4. An absorption dynamometer, for fluid, according to claim 1, wherein:

said rotor body has fluid-confronting surfaces on opposite sides thereof; and

said blades of said plurality project from said surfaces substantially normal thereto.

5. An absorption dynamometer, for fluid, according to claim 4, wherein:

said blades are of arcuate cross-section, having opposite, concave and convex surfaces.

6. An absorption dynamometer, for fluid, according to claim 5, wherein:

each of said blades has, between said surfaces, a greatest thickness of a given dimension;

between (a) said radially innermost and said radially outermost edges of any one of said blades, and (b) a blade most adjacent thereto, there obtains the aforesaid given circumferential distance; and

said circumferential distance is of a dimension less than said given dimension.

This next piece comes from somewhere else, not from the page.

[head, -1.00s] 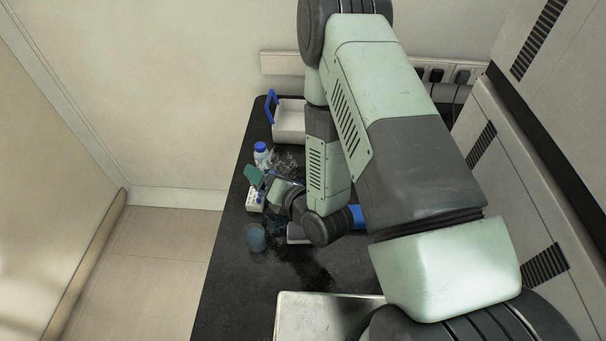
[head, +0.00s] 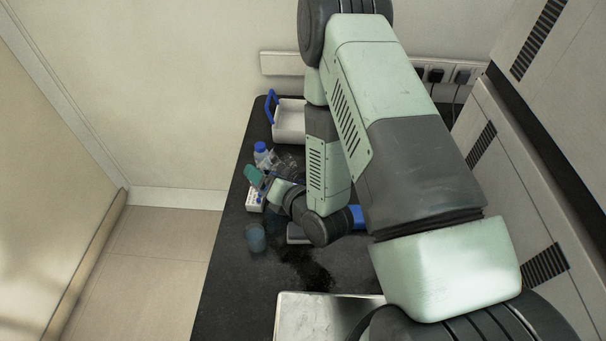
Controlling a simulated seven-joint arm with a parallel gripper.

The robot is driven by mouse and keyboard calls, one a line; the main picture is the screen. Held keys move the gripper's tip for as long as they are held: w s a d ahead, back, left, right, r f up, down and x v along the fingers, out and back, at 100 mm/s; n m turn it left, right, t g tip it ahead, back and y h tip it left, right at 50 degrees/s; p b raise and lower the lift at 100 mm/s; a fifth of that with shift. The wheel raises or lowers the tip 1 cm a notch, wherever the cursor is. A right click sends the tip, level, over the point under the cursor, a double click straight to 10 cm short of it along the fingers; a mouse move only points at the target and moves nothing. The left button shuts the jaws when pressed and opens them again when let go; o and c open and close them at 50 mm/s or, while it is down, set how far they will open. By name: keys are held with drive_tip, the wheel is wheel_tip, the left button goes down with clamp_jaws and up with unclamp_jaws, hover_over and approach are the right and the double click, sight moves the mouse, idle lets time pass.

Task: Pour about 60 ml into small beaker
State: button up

7. An absorption dynamometer, for fluid, according to claim 1, wherein:

said occluding means comprises means for shrouding said blades.

8. An absorption dynamometer, for fluid, according to claim 7, wherein:

said occluding means further comprises means for moving said shrouding means in both of said axial directions.

9. An absorption dynamometer, for fluid, according to claim 1, wherein:

said blades have a given, common, axial length; and

said occluding means comprises means for selectively occluding and exposing any portion of, and substantially the entirety of, said common axial blade length.

10. An absorption dynamometer, for fluid according to claim 1 wherein:

said occluding means comprises means for shrouding said blades on both of said opposite sides of said rotor.

11. An absorption dynamometer, for fluid, according to claim 10, wherein:

said occluding means further comprises means for moving said shrouding means in both of said axial directions.

12. An absorption dynamometer, for fluid, according to claim 11, wherein:

said occluding means also includes means for moving said shrouding means in said both directions simultaneously.

13. An absorption dynamometer, for fluid, according to claim 12, wherein:

said shrouding means comprises a pair of annuluses.